--- OBJECTIVE ---
Write the data out again exactly, with no pictures.

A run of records
╭──

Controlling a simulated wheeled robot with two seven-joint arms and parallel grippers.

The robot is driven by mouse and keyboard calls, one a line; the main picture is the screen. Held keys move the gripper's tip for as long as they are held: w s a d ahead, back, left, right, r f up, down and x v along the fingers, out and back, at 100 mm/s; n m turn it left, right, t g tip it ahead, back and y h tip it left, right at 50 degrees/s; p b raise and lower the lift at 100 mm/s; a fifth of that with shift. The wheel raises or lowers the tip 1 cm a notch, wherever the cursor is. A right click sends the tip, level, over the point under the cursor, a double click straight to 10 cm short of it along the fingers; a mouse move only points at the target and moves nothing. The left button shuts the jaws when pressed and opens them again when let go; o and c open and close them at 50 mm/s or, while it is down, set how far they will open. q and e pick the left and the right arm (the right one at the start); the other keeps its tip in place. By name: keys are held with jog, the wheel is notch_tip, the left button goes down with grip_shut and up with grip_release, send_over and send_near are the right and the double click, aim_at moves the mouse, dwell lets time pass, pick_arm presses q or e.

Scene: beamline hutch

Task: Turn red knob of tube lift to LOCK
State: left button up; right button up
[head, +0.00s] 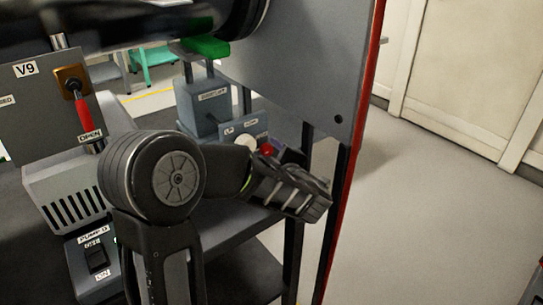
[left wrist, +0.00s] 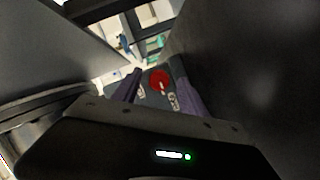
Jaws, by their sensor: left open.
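The red knob (head: 267,150) sits on the grey-blue control panel (head: 229,131) of the tube lift, next to a white round knob (head: 245,142). My left gripper (head: 278,156) is close to the red knob and partly hides it in the head view. In the left wrist view the red knob (left wrist: 160,79) shows between the two open purple fingers (left wrist: 158,74), with a gap on both sides. A pale mark shows on the knob. White labels (left wrist: 174,102) lie beside it, too small to read, so its setting cannot be told. My right gripper is not in view.
A grey labelled box (head: 206,107) stands behind the panel. A large grey plate (head: 305,60) with a red edge rises above and right of the gripper. The V9 panel (head: 30,95) with a red OPEN handle and a pump switch box (head: 93,265) are left. Open floor lies right.

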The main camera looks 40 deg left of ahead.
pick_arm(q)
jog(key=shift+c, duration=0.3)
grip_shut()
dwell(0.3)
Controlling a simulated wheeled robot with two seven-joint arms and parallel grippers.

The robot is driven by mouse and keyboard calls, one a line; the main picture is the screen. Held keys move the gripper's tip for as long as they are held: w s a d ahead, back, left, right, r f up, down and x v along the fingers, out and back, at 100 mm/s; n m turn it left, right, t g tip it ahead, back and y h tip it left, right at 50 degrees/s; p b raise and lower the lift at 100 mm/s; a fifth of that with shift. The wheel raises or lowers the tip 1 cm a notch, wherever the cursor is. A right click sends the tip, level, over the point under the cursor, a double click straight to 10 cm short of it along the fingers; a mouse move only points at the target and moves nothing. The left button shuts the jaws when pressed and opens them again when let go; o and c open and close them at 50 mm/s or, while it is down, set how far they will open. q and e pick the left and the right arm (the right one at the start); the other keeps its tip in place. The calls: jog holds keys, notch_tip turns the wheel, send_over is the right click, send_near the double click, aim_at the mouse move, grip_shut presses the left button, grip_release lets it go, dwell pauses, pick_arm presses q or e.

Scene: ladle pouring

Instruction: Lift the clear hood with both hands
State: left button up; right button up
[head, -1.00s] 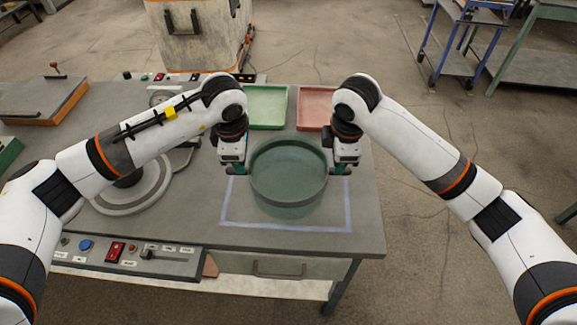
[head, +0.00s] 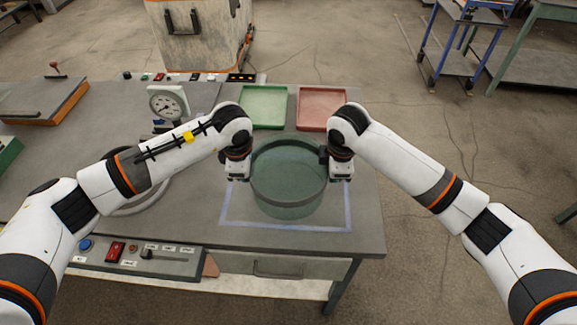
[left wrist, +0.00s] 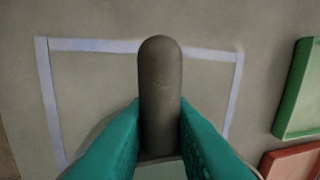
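The clear hood (head: 287,205) is a green-tinted, see-through cylinder with a dark rim, upright on the table inside a pale blue square outline. My left gripper (head: 237,178) is at its left side and my right gripper (head: 340,178) at its right side. In the left wrist view, the teal fingers of my left gripper (left wrist: 160,115) lie snug against both sides of a dark grey rounded handle (left wrist: 160,75). They look shut on it. The right fingertips are too small and hidden in the head view to tell whether they are shut.
A green tray (head: 264,106) and a red tray (head: 322,107) stand behind the hood. A dial gauge (head: 168,103) stands at the left, partly behind my left arm. A control panel (head: 135,256) lies along the front edge. The table's right edge is close to the hood.

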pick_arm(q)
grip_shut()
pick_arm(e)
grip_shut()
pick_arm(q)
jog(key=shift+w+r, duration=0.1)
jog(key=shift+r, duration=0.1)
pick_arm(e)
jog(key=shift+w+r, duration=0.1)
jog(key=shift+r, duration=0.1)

╰──

--- OUTPUT OF THE EXERCISE ---
Controlling a simulated wheeled robot with two seven-joint arms and parallel grippers.

The robot is driven by mouse and keyboard calls, one a line; the main picture is the screen. Held keys move the gripper's tip for as long as they are held: w s a d ahead, back, left, right, r f up, down and x v along the fingers, out and back, at 100 mm/s; n m turn it left, right, t g tip it ahead, back and y h tip it left, right at 50 degrees/s; p b raise and lower the lift at 100 mm/s; a fifth of that with shift. The wheel raises or lowers the tip 1 cm a notch, wherever the cursor is. A right click sends the tip, level, over the point under the cursor, a double click straight to 10 cm short of it along the fingers; a mouse move only points at the target and moves nothing. The left button shuts the jaws when pressed and opens them again when let go; o and c open and close them at 50 mm/s or, while it is down, set how far they will open. q and e pick the left and the right arm (the right one at the start); the other keeps its tip in place. By name: keys are held with jog, the wheel is notch_tip, the left button goes down with grip_shut and up with grip_release, send_over and send_near are the right and the double click, aim_at moves the mouse, dwell lets time pass, pick_arm presses q or e.

Scene: beamline hutch

Task: Turn red knob of tube lift to LOCK
State: left button up; right button up
[head, +0.00s] 
[left wrist, +0.00s] 
Jaws, by their sensor: left open.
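The red knob (head: 267,150) sits on the grey-blue control panel (head: 229,131) of the tube lift, next to a white round knob (head: 245,142). My left gripper (head: 278,156) is close to the red knob and partly hides it in the head view. In the left wrist view the red knob (left wrist: 160,79) shows between the two open purple fingers (left wrist: 158,74), with a gap on both sides. A pale mark shows on the knob. White labels (left wrist: 174,102) lie beside it, too small to read, so its setting cannot be told. My right gripper is not in view.
A grey labelled box (head: 206,107) stands behind the panel. A large grey plate (head: 305,60) with a red edge rises above and right of the gripper. The V9 panel (head: 30,95) with a red OPEN handle and a pump switch box (head: 93,265) are left. Open floor lies right.

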The main camera looks 40 deg left of ahead.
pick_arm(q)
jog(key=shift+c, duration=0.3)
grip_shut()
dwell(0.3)
Controlling a simulated wheeled robot with two seven-joint arms and parallel grippers.

The robot is driven by mouse and keyboard calls, one a line; the main picture is the screen. Held keys move the gripper's tip for as long as they are held: w s a d ahead, back, left, right, r f up, down and x v along the fingers, out and back, at 100 mm/s; n m turn it left, right, t g tip it ahead, back and y h tip it left, right at 50 degrees/s; p b raise and lower the lift at 100 mm/s; a fifth of that with shift. The wheel raises or lowers the tip 1 cm a notch, wherever the cursor is. A right click sends the tip, level, over the point under the cursor, a double click straight to 10 cm short of it along the fingers; a mouse move only points at the target and moves nothing. The left button shuts the jaws when pressed and opens them again when let go; o and c open and close them at 50 mm/s or, while it is down, set how far they will open. q and e pick the left and the right arm (the right one at the start); the other keeps its tip in place. The calls: jog holds keys, notch_tip turns the wheel, send_over is the right click, send_near the double click, aim_at the mouse move, grip_shut presses the left button, grip_release lets it go, dwell pauses, pick_arm presses q or e.

Scene: ladle pouring

Instruction: Lift the clear hood with both hands
State: left button up; right button up
[head, -1.00s] 
[head, +0.00s] 
[left wrist, +0.00s] 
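The clear hood (head: 287,205) is a green-tinted, see-through cylinder with a dark rim, upright on the table inside a pale blue square outline. My left gripper (head: 237,178) is at its left side and my right gripper (head: 340,178) at its right side. In the left wrist view, the teal fingers of my left gripper (left wrist: 160,115) lie snug against both sides of a dark grey rounded handle (left wrist: 160,75). They look shut on it. The right fingertips are too small and hidden in the head view to tell whether they are shut.
A green tray (head: 264,106) and a red tray (head: 322,107) stand behind the hood. A dial gauge (head: 168,103) stands at the left, partly behind my left arm. A control panel (head: 135,256) lies along the front edge. The table's right edge is close to the hood.

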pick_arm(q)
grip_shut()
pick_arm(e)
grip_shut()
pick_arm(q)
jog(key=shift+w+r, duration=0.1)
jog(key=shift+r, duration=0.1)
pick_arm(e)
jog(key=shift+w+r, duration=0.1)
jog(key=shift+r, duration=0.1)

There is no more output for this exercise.